Note the call to plt.subplots (the s at end is important; there's a different function without the s) requires matplotlib 1.1 or greater. But your original example setup works as well. Also note that the axis is scaled to 700 instead of 640 because matplotlib would prefer to draw a tick at 700 and figures the extra white space isn't such a big deal.

Edit: I just wanted to point out the figsize parameter, dpi setting, and picture axes have nothing to do with the original issue, but I added them to match the original example.
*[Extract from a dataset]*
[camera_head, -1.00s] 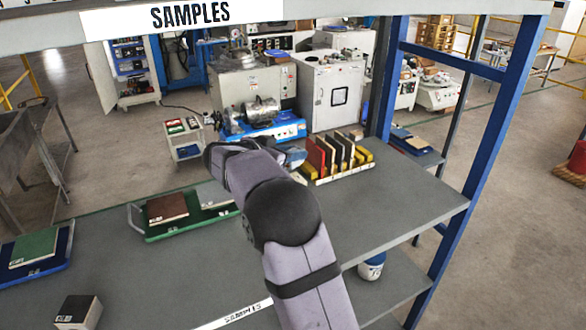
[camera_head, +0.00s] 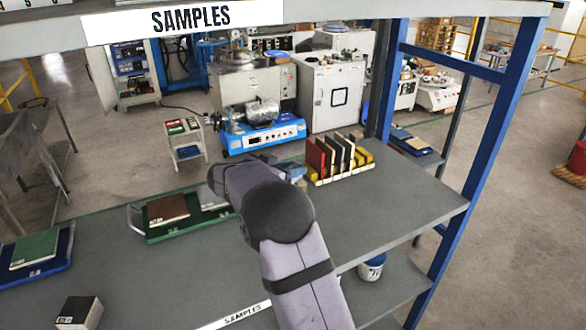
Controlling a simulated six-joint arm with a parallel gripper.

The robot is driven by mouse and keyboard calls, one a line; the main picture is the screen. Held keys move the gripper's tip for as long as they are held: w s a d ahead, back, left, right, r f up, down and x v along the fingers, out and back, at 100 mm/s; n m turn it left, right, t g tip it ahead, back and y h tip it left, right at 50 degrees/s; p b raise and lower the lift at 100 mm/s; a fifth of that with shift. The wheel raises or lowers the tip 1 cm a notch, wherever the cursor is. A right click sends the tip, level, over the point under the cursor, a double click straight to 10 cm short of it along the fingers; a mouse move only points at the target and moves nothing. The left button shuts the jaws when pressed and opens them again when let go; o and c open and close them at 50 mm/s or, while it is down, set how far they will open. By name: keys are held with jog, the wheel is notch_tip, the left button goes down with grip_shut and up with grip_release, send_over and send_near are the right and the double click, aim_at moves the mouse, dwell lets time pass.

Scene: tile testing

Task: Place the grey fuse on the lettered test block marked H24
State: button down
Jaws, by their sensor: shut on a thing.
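My arm reaches from the bottom edge over the grey shelf, its end bent away from the camera. Only a small bluish-grey part of my gripper (camera_head: 292,169) shows past the forearm, just left of the tile rack. It is shut on something hidden behind the arm. I cannot make out the grey fuse anywhere. A small dark block (camera_head: 79,312) with a pale side and a white label lies at the lower left. Its lettering is too small to read, and I cannot tell which block is H24.
A rack (camera_head: 342,176) of red, black and yellow tiles stands at the back right. A green tray (camera_head: 160,238) holds a brown tile (camera_head: 168,209); a blue tray (camera_head: 62,252) holds a green tile (camera_head: 34,249). The right of the shelf (camera_head: 400,205) is clear. A blue post rises at right.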

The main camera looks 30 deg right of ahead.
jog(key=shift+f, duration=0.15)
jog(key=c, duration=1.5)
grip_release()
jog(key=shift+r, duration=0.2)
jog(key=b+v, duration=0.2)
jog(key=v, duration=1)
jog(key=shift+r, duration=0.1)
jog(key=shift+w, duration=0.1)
As Chris mentions, you can call

intensity.set_xlim((0, 640))

You can instead pass in a keyword argument to only tweak the desired parameter:

intensity.set_xlim(right=640)

If you know that you want tight axis limits, but don't want to set it manually, the axes object can figure it out based on the data that's been plotted.

intensity.autoscale(tight=True)

Or if you only want to scale the x-axis:

intensity.autoscale(axis='x', tight=True)
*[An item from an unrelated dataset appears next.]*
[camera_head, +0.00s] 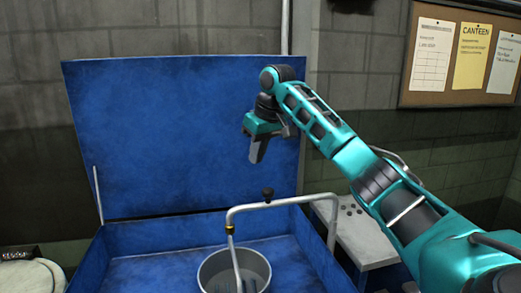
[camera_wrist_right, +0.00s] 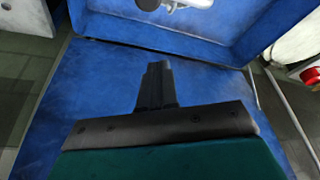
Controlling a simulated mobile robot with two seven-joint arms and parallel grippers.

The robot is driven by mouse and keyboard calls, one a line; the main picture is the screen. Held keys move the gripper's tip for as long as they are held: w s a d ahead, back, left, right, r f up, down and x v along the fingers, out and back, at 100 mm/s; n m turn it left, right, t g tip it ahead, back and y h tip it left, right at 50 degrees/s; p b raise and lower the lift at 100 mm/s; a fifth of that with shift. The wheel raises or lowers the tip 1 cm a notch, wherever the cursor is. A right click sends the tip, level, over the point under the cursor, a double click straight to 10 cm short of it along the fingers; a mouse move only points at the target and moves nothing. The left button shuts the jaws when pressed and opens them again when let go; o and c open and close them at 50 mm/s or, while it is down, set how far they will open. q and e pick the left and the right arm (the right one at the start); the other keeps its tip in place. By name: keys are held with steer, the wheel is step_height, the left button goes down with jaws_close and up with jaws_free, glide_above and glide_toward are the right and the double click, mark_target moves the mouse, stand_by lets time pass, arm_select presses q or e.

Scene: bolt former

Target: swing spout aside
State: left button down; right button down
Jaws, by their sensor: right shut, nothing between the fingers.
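The spout (camera_head: 285,201) is a pale bent pipe with a black knob (camera_head: 267,194) on top and a brass collar (camera_head: 230,229) at its left bend. Its down-pipe reaches into a grey bucket (camera_head: 207,270) standing in the blue tray. My right gripper (camera_head: 256,158) is shut and empty, pointing down in front of the raised blue lid. It is above the knob and a little left of it, clearly apart from the spout. In the right wrist view its closed fingers (camera_wrist_right: 158,70) show against blue metal. My left gripper is not in view.
The raised blue lid (camera_head: 150,140) stands behind the blue tray (camera_head: 165,232), with a thin pale stay (camera_head: 98,195) at its left. A pale bench (camera_head: 362,240) with several small dark pieces is at right. A red button (camera_wrist_right: 312,74) shows in the right wrist view.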

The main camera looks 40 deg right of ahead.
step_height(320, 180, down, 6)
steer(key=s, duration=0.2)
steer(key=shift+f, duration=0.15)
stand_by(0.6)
Note autoscale is special because it will readjust if your data limits change (e.g. if you plot another data set that has 680 points).

Alternatively, you can use the margins method:

intensity.margins(0)

This sets both x and y axis limits to the data limits and adds the specified padding---in this case, 0. If you actually want some spacing in the y-direction then you can write:

intensity.margins(0, 0.1)

which adds spacing equal to 10% of the y data-interval. These functions all do what you want, but their different call signatures (and behaviors) are useful in different situations.

Edit: fixed keyword argument to set_xlim based on Chris's suggestion.

3 Comments

intensity.set_xlim(xmax=640) is incorrect. The keyword arguments to Axes.set_xlim are left and right. The function matplotlib.pyplot.xlim accepts xmin and xmax as keyword arguments, whereas matplotlib.axes.Axes.set_xlim does not. According to the documentation, the keyword arguments used to be xmin and xmax, although they make no reference to when this was changed.
@Chris Thanks for the correction. I've fixed this in the response.
Thanks for the comprehensive answer!